Menanggapi kasus Meila, Ika Ayu, perwakilan Jaringan Perempuan Yogyakarta mengutuk tindakan kepolisian yang mengabaikan Undang-Undang Tindak Pidana Kekerasan Seksual (UU TPKS). Menurutnya, UU TPKS telah jelas mengatur bahwa pendamping korban kekerasan seksual tidak dapat dipidana, baik pendamping hukum maupun pendamping berbasis masyarakat. Penerusan proses tuduhan pencemaran nama baik Meila nantinya akan menjadi ancaman bagi para pendamping korban kekerasan seksual lainnya. “Pendamping hukum korban saja bisa dikriminalisasi, apalagi pendamping berbasis masyarakat,” ujarnya.
Berkaitan dengan hak Meila sebagai pekerja HAM, Ketua Dewan Pembina YLBHI, Nursyahbani Katjasungkana, menjelaskan bahwa perlu adanya perjuangan mewujudkan undang-undang perlindungan pekerja HAM yang telah dideklarasikan oleh PBB sejak 1998. Ia menyebutkan bahwa rencana mengenai undang-undang perlindungan pekerja HAM telah diusung oleh jaringan masyarakat sipil kepada Komisi III. Namun, mereka belum juga menemukan titik terang. Nursyahbani mengungkapkan bahwa terdapat rencana untuk memasukkan RUU ke sidang pertama DPR sebagai Program Legislasi Nasional Prioritas. “Kita siapkan dan kita lobikan nanti di bulan Oktober setelah pelantikan anggota DPR,” jelasnya.

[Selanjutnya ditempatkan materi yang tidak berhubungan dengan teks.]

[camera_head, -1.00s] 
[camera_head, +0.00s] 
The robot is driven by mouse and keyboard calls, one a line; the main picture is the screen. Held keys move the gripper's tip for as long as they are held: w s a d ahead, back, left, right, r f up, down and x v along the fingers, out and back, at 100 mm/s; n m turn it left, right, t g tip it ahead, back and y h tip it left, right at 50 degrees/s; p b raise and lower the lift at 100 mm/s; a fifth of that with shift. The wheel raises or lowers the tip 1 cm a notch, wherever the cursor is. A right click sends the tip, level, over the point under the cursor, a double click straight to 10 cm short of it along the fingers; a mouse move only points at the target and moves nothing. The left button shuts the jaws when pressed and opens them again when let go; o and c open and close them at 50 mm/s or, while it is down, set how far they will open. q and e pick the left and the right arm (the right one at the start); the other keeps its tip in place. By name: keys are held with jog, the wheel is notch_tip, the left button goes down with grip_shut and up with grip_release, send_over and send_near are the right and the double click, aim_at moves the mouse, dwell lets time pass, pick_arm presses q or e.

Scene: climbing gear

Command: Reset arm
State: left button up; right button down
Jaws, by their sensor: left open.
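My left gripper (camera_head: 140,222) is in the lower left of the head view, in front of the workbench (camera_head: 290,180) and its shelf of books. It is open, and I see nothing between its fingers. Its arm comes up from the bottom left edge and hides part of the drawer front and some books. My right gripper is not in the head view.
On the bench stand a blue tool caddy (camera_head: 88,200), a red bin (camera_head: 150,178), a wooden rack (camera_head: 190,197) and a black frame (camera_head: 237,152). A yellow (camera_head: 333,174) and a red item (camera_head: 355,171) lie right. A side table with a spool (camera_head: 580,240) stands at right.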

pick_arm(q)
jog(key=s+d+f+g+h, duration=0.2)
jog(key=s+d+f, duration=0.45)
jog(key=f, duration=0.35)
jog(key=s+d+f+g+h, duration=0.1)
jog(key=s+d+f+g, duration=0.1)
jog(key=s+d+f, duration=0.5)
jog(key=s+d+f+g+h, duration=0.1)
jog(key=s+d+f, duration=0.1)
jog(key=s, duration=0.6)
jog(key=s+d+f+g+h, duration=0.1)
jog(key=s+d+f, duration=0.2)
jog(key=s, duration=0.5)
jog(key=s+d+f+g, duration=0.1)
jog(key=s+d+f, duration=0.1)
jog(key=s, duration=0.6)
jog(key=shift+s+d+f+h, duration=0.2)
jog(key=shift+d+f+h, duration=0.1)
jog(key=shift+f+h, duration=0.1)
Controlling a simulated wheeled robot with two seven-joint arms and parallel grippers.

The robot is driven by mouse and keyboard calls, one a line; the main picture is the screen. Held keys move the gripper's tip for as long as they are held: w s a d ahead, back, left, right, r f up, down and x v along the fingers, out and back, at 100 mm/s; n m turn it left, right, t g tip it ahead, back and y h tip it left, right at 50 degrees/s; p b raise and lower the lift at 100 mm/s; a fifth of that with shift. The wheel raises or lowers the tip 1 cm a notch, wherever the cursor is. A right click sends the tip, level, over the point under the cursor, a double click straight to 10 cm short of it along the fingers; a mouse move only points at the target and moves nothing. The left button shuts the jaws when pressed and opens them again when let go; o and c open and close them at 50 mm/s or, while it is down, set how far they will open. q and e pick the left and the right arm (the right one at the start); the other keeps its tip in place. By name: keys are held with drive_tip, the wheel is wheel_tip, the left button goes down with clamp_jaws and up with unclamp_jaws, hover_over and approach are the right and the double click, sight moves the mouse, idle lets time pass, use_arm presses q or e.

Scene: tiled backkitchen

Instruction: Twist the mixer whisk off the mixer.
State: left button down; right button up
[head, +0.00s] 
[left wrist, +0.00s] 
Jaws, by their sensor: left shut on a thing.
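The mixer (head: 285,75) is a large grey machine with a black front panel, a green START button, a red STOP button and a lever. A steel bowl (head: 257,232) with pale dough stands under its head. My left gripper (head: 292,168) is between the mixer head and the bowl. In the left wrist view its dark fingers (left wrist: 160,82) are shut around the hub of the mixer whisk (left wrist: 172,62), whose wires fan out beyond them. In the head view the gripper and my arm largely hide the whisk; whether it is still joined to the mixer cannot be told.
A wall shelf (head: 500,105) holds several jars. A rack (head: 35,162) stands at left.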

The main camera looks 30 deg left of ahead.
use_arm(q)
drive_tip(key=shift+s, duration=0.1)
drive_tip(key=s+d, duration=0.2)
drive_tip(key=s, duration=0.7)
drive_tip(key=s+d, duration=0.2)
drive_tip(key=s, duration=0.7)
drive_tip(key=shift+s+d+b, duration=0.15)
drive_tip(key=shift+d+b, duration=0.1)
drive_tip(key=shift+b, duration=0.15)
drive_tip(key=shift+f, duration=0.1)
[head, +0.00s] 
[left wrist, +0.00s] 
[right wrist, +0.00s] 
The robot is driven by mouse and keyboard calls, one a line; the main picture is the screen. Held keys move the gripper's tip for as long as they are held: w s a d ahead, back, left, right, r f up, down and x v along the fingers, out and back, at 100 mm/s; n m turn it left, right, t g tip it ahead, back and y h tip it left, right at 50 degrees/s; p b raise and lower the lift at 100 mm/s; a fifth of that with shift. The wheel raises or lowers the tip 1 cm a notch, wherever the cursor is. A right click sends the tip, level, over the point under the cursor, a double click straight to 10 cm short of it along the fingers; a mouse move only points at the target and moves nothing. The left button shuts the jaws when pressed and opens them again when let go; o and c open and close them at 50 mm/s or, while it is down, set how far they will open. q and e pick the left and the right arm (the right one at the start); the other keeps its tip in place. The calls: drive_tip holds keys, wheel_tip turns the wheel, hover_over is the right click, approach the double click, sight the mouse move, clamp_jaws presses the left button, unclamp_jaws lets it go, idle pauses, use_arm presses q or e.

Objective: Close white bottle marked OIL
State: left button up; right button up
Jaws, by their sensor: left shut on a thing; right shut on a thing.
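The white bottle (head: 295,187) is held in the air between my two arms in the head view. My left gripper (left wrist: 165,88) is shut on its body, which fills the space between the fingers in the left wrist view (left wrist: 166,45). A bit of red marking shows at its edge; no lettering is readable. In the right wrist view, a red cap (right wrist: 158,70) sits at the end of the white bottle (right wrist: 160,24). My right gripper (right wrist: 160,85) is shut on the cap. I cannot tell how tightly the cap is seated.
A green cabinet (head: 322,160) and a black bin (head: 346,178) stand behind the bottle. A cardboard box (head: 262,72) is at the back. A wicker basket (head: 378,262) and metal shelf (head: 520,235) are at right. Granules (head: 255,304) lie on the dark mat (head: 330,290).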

Konferensi pers ditutup dengan pembacaan pernyataan sikap oleh Koalisi Lembaga Masyarakat Sipil. Pernyataan sikap ini ditandatangani oleh 122 organisasi yang berdiri bersama dan mendukung Meila. Pernyataan sikap tersebut berisi desakan kepada Kepala Kepolisian Negara Republik Indonesia untuk mengevaluasi dan meminta Kepala Polda Provinsi Yogyakarta untuk menghentikan proses kriminalisasi Meila. Selain itu, koalisi juga meminta Komisi Kepolisian Nasional, Komnas HAM, dan Komnas Perempuan untuk mengawasi dan mengevaluasi proses ini secara menyeluruh. “Kriminalisasi ini adalah langkah mundur dalam melindungi korban kekerasan seksual dan komitmen untuk melawan segala bentuk kekerasan seksual,” tutup Ika selaku pemimpin pembacaan sikap.